Francq peut aussi s'adapter à son époque, car le monde des multinationales a bien changé depuis la sortie du premier album en 1990. «Aéronatique, pétrole, mines, ce sont des domaines qui ne sont plus vus du tout de la même manière aujourd'hui. Si on extrait toujours du cuivre, ce sont les métaux rares qui sont aujourd'hui surtout recherchés pour leur utilisation dans les nouvelles technologies et l'aérospatiale. Mais on n'en trouve que de petites quantités dans des tonnes de matériaux extraits, donc c'est extrêmement polluant».

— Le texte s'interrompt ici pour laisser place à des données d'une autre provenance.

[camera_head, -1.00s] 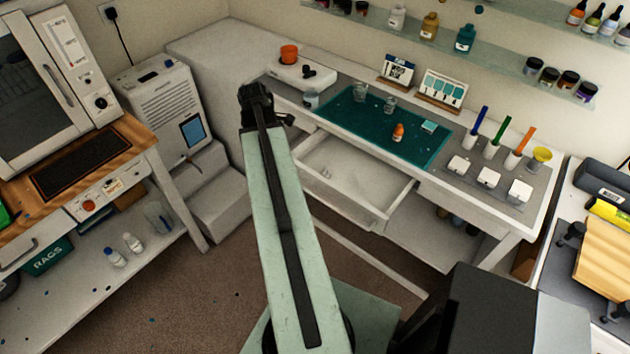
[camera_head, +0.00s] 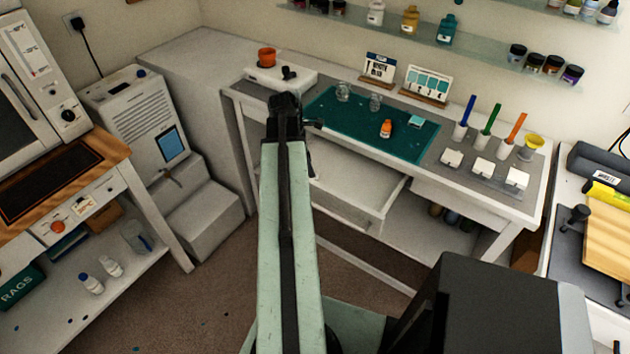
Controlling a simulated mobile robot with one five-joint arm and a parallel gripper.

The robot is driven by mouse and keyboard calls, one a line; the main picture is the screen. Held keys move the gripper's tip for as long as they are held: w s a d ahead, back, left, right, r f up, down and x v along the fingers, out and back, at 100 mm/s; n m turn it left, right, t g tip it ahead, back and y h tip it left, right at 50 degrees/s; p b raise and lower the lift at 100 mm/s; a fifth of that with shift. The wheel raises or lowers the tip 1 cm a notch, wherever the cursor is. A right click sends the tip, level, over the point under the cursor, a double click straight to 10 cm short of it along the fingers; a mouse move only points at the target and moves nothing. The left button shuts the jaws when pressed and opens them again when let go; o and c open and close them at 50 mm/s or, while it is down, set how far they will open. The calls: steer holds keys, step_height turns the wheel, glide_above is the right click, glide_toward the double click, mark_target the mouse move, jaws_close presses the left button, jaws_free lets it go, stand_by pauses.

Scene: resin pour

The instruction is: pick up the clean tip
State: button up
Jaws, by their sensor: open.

Mais où Francq s'est fait plaisir dans cet album, c'est de pouvoir emmener son héros dans l'espace. «Cela fait une quinzaine d'années que je lis des choses sur Richard Branson et son tourisme de l'espace. Il y a beaucoup de nouveaux sujets à traiter et chacun doit arriver au bon moment. Là, je sentais que c'était l'espace. Sauf que depuis, Elon Musk et Jeff Bezos sont allés bien plus vite que Branson.»
Si son personnage de Jarod Manskid utilise un système de vol spatial proche de celui de Branson, sa personnalité tient plus des deux autres. Même s'il a le visage de l'acteur Tom Hiddleston et son épouse, Demetria, celui d'Angelina Jolie. «Je dois créer des personnages et, parfois, plutôt que d'inventer, j'aime bien m'inspirer du réel, que ce soit des amis ou des stars.»
Philippe Francq excelle pour dessiner notre monde contemporain, alors que bon nombre d'autres auteurs sont allergiques aux smartphones et voitures modernes, jugés peu esthétiques. «J'aime changer de paradigme et voir la beauté en toutes choses. C'est d'ailleurs mon grand défaut, tout est beau dans mes albums, et bien entendu toutes mes femmes aussi.»
Sculpturales, ses héroïnes féminines, même si elles sont bien plus que des potiches, finissent souvent entre les draps, avec notamment cette fois un plan à trois avec Jarod et un Simon Ovronnaz très actif durant tout le diptyque. Mais Largo n'aura même pas un baiser. «Et cela continuera dans les deux prochains tomes. Sexistes, mes albums? Je n'ai pas vraiment eu de remarques à ce sujet et j'ai de nombreuses lectrices. Mais en dédicace, elles n'ont pas de demandes spéciales, alors que les hommes réclament souvent des personnages féminins et très habillés. »
La couverture de ce dernier album surprend, car il y manque un élément essentiel: Largo est en fait sur un skateboard volant, une scène digne d'un «Mission impossible» où, dans l'aventure, il pourchassera ainsi un hélicoptère. «Oui, j'aime bien que mes couvertures soient un peu énigmatiques, comme une photo de tournage, où le cliché est pris une fois l'action arrêtée. Et les lecteurs découvriront ce que signifie Centile d'or.»
Philippe Francq, qui avait commencé sa carrière avec le regretté Bob de Groot, ne rêve-t-il pas de dessiner autre chose que Largo, après 24 albums? «Non, je n'ai pas besoin d'une parenthèse, j'adore cet univers. Je trouve que chaque diptyque est très différent des autres et, l'avantage, c'est que la série a eu le temps de s'installer. Je peux ressortir du placard un personnage «lyophilisé» et le faire revivre avec un peu d'eau. Cela fait plaisir au lecteur et pas besoin de faire les présentations, tandis qu'il m'a fallu une bonne dizaine de pages pour introduire Jarod et Demetria.»
Ce diptyque, explosif et débordant d'action, est particulièrement réussi et les auteurs ont déjà choisi les thèmes principaux pour le suivant. Avant de découvrir un troisième film de Largo Winch avec Tomer Sisley au cinéma. «Je crois qu'il est déjà tourné. Évidemment, ce qui s'y passe n'influence en rien les BD. Largo a eu un fils dans le deuxième film, ce qui n'arrivera pas dans les albums. Et si Sisley ressemble moins à Largo que Paolo Seganti dans la série télé, c'est son rôle d'acteur de nous faire croire qu'il est Largo».